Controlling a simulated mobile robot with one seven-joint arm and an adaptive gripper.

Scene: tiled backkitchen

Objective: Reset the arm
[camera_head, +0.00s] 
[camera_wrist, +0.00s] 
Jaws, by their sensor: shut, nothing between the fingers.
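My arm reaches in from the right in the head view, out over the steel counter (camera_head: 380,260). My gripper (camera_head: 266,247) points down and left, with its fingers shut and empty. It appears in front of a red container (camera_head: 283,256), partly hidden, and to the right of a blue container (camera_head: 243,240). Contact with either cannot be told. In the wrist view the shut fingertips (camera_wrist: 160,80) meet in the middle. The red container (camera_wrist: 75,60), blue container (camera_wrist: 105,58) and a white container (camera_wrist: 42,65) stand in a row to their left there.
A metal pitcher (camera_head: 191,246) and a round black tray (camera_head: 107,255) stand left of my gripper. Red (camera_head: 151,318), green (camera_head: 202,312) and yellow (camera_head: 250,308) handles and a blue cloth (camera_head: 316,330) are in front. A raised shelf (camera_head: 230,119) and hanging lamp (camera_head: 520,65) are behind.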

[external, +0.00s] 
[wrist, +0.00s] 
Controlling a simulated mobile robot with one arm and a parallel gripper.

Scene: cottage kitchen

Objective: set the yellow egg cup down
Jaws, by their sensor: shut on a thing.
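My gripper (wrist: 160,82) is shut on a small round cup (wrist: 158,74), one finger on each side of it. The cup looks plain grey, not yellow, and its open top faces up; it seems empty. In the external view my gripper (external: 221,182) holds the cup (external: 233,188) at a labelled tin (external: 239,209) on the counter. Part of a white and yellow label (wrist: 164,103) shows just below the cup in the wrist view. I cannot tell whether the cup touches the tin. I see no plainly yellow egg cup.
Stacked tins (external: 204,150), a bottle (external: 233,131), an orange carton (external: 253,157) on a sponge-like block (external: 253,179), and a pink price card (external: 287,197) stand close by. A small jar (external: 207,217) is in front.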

# # #

Exercise instructions: Single out each line of the records above with the string "Scene" in it, and copy it.

Reply to the task:
Scene: tiled backkitchen
Scene: cottage kitchen

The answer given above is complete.